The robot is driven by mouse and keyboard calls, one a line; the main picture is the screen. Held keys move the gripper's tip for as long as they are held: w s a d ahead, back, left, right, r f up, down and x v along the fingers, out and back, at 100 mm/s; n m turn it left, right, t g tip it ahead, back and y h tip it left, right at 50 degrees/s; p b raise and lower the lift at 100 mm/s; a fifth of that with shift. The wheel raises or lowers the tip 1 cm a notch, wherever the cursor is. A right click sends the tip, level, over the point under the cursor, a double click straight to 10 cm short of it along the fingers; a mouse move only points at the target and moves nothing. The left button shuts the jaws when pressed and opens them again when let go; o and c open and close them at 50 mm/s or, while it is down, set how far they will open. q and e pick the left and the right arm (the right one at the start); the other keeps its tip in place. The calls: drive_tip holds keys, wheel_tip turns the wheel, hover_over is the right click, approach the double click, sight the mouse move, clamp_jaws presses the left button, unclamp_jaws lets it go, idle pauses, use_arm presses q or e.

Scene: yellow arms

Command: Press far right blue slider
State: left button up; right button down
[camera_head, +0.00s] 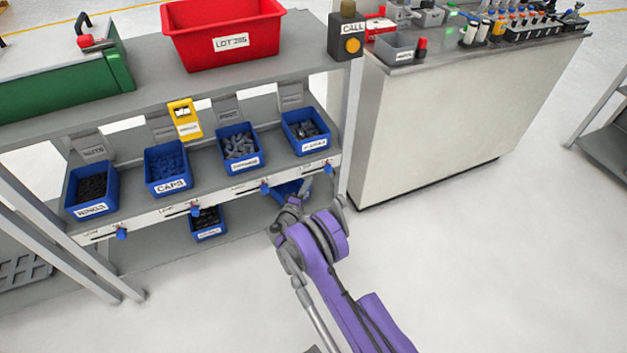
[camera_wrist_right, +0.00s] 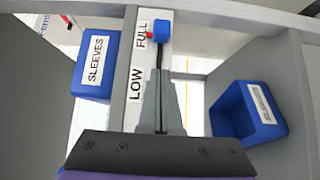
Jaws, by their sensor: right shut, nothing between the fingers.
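The far right blue slider (camera_head: 329,167) is a small blue knob at the right end of the shelf's front rail. In the right wrist view the blue knob (camera_wrist_right: 162,29) sits at the FULL end of its slot, beside a small red mark. My right gripper (camera_head: 332,180) is at the rail, just below the knob in the head view. In the right wrist view the gripper (camera_wrist_right: 160,75) is shut and empty, its fingers over the slot and pointing toward the knob. My left gripper is not in view.
Other blue sliders (camera_head: 265,187) line the same rail to the left. Blue bins (camera_head: 166,168) of parts stand on the shelf above it. A lower blue bin (camera_wrist_right: 247,112) sits close to the gripper. A grey-topped cabinet (camera_head: 440,120) stands at right; the floor in front is clear.

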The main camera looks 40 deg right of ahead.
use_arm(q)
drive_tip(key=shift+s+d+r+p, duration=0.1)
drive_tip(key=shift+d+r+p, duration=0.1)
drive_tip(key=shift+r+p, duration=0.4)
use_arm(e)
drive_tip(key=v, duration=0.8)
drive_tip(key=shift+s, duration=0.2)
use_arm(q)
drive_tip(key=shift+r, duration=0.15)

(Objective)
Quote the material word for word, dropping any images it holds.

(Problem solution)
The robot is driven by mouse and keyboard calls, one a line; the main picture is the screen. Held keys move the gripper's tip for as long as they are held: w s a d ahead, back, left, right, r f up, down and x v along the fingers, out and back, at 100 mm/s; n m turn it left, right, t g tip it ahead, back and y h tip it left, right at 50 degrees/s; p b raise and lower the lift at 100 mm/s; a fifth of that with shift. The wheel raises or lowers the tip 1 cm a notch, wherever the cursor is. A right click sends the tip, level, over the point under the cursor, a double click straight to 10 cm short of it along the fingers; a mouse move only points at the target and moves nothing. The left button shuts the jaws when pressed and opens them again when let go; o and c open and close them at 50 mm/s or, while it is down, set how far they will open. q and e pick the left and the right arm (the right one at the start); the other keeps its tip in place. The calls: drive_tip holds keys, wheel_tip turns the wheel, hover_over is the right click, approach the double click, sight the mouse move, clamp_jaws presses the left button, unclamp_jaws lets it go, idle pauses, use_arm presses q or e.

Scene: yellow arms

Command: Press far right blue slider
State: left button up; right button down
[camera_head, +0.00s] 
[camera_wrist_right, +0.00s] 
Jaws, by their sensor: right shut, nothing between the fingers.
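The far right blue slider (camera_head: 329,167) is a small blue knob at the right end of the shelf's front rail. In the right wrist view the blue knob (camera_wrist_right: 162,29) sits at the FULL end of its slot, beside a small red mark. My right gripper (camera_head: 332,180) is at the rail, just below the knob in the head view. In the right wrist view the gripper (camera_wrist_right: 160,75) is shut and empty, its fingers over the slot and pointing toward the knob. My left gripper is not in view.
Other blue sliders (camera_head: 265,187) line the same rail to the left. Blue bins (camera_head: 166,168) of parts stand on the shelf above it. A lower blue bin (camera_wrist_right: 247,112) sits close to the gripper. A grey-topped cabinet (camera_head: 440,120) stands at right; the floor in front is clear.

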The main camera looks 40 deg right of ahead.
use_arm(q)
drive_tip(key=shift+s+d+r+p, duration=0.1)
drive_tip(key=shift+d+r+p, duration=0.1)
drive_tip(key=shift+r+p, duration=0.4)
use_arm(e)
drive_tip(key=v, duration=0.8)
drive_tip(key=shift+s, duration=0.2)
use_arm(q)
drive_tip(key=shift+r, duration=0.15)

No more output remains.